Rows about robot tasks

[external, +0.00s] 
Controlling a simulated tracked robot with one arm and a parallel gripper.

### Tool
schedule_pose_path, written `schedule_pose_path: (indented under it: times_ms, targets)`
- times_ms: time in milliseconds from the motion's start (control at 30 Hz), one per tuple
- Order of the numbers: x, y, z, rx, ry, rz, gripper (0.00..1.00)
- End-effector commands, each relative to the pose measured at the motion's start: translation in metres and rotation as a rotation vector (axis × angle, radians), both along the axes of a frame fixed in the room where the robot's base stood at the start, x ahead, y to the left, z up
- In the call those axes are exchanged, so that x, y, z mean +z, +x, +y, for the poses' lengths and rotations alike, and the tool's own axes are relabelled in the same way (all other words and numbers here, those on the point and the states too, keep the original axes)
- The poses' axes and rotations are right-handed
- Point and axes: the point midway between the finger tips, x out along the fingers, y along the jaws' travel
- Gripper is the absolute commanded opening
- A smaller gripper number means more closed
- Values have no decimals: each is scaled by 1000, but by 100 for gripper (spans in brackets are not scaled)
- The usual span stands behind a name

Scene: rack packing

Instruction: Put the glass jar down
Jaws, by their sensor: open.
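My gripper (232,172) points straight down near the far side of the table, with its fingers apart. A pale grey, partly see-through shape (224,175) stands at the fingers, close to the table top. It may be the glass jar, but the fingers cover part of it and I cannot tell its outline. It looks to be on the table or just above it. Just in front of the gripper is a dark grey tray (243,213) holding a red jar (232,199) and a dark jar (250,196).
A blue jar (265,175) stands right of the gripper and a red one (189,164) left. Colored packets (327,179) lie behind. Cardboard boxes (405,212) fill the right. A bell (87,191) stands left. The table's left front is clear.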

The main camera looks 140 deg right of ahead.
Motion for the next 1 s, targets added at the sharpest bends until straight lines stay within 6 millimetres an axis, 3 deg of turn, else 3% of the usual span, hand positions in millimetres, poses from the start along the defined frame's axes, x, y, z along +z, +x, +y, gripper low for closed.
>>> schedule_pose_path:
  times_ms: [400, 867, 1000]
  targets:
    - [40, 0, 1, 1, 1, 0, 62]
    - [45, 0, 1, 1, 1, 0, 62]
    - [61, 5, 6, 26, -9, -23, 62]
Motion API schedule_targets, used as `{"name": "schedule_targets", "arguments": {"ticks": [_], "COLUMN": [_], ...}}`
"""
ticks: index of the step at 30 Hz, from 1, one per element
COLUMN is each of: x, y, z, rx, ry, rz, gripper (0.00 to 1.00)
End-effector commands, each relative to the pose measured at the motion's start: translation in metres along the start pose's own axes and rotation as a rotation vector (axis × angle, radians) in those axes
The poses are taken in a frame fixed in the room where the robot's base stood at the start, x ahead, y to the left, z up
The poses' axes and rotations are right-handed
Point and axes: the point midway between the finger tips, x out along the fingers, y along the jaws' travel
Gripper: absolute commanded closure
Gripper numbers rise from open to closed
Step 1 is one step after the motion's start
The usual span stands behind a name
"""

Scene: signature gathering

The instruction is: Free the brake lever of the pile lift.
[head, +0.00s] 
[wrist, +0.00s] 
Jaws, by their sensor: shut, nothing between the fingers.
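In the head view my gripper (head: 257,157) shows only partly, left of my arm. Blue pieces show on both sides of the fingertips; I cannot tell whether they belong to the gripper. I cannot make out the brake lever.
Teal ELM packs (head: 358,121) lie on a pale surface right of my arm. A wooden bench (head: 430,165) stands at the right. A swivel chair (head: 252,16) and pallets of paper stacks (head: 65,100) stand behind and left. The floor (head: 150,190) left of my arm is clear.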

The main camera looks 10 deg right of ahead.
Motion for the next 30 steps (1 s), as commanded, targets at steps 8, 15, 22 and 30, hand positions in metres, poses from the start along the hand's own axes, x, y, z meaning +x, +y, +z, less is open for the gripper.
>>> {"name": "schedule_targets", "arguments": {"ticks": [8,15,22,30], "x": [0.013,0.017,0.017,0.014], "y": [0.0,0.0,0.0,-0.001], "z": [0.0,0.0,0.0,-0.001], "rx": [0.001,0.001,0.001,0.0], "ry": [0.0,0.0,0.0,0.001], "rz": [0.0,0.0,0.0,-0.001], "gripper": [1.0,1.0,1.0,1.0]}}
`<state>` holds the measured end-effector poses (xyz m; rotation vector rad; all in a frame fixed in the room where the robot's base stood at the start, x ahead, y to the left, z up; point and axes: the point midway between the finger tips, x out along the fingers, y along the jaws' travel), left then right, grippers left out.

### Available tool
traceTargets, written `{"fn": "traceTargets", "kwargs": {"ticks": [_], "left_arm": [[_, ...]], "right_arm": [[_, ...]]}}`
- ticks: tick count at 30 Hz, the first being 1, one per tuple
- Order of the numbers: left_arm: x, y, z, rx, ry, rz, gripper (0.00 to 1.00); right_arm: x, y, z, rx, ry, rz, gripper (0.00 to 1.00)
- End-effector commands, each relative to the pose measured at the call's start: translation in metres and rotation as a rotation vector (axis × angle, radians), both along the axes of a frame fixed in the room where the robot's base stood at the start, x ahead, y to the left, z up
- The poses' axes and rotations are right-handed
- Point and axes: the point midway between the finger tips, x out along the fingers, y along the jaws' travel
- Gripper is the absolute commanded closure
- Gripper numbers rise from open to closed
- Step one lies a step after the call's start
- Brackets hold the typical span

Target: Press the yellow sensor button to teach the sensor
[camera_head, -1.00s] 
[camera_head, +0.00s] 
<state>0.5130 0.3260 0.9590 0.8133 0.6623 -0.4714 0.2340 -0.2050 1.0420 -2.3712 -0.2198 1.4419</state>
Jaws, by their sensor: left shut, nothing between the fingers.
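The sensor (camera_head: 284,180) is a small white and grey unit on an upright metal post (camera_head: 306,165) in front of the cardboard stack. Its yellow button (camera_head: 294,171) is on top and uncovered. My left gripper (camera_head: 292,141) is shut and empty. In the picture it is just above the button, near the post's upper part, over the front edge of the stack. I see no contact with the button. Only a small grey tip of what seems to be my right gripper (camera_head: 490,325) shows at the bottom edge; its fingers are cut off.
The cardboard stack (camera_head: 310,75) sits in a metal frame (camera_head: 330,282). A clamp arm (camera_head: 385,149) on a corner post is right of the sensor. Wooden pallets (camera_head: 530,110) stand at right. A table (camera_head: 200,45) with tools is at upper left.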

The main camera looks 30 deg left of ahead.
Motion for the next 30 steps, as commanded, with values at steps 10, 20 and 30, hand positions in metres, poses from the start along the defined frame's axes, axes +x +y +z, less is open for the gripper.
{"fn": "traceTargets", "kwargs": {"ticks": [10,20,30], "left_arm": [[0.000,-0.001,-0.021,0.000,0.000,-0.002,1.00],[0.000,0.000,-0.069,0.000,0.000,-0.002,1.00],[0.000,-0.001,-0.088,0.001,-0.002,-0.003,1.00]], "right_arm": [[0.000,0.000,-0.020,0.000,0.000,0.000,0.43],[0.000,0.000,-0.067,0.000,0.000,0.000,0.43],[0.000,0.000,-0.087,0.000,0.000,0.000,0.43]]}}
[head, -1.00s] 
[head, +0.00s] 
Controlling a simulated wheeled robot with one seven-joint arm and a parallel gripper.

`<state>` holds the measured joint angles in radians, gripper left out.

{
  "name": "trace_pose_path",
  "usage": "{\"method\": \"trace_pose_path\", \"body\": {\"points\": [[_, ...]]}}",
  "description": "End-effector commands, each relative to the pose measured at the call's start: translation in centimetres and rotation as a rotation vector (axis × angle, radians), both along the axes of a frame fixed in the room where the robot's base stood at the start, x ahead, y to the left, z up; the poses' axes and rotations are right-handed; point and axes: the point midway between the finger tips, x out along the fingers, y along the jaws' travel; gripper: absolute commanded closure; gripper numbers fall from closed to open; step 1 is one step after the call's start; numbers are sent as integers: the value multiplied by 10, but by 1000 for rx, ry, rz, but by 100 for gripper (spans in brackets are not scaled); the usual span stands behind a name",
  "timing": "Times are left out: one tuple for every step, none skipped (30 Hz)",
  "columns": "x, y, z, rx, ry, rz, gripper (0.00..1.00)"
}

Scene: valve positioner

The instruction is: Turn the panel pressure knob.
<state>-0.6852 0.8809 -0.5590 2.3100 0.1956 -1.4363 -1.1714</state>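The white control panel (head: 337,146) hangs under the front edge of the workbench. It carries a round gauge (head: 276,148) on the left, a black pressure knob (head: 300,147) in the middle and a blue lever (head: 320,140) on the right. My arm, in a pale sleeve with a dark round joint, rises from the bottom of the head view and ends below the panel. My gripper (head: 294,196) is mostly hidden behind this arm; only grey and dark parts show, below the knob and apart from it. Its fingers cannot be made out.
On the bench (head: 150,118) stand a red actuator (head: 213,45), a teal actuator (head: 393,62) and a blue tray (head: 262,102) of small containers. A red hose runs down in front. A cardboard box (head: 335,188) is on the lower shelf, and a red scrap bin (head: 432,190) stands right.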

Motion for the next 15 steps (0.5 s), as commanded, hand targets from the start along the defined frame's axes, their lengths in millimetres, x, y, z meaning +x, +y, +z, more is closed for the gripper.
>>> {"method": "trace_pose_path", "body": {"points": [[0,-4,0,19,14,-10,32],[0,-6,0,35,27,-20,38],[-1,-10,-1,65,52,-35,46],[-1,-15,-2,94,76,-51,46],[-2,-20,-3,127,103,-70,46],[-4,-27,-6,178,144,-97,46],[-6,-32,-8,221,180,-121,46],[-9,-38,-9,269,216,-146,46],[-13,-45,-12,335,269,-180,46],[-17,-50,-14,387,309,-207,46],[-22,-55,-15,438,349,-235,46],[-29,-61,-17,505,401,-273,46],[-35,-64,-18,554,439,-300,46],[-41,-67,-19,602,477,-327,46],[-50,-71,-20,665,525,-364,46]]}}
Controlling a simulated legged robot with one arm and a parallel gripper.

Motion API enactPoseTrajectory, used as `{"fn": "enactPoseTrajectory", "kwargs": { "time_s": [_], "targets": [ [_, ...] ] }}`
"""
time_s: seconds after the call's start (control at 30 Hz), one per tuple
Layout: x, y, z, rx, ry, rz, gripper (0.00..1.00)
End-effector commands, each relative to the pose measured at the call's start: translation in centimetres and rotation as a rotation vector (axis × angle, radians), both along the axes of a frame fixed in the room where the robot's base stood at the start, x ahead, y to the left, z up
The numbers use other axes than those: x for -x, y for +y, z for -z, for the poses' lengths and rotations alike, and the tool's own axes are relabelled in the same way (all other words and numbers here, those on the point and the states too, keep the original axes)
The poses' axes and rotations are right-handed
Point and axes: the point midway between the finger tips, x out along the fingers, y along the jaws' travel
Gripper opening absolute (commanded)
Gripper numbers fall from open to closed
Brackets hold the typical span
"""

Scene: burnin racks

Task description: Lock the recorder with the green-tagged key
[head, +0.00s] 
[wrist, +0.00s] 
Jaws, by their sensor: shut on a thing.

EXERCISE REQUIREMENTS -> From the data above, gather every line that includes the word "relabelled".

ANSWER IN FULL ->
- In the call those axes are exchanged, so that x, y, z mean +z, +x, +y, for the poses' lengths and rotations alike, and the tool's own axes are relabelled in the same way (all other words and numbers here, those on the point and the states too, keep the original axes)
The numbers use other axes than those: x for -x, y for +y, z for -z, for the poses' lengths and rotations alike, and the tool's own axes are relabelled in the same way (all other words and numbers here, those on the point and the states too, keep the original axes)

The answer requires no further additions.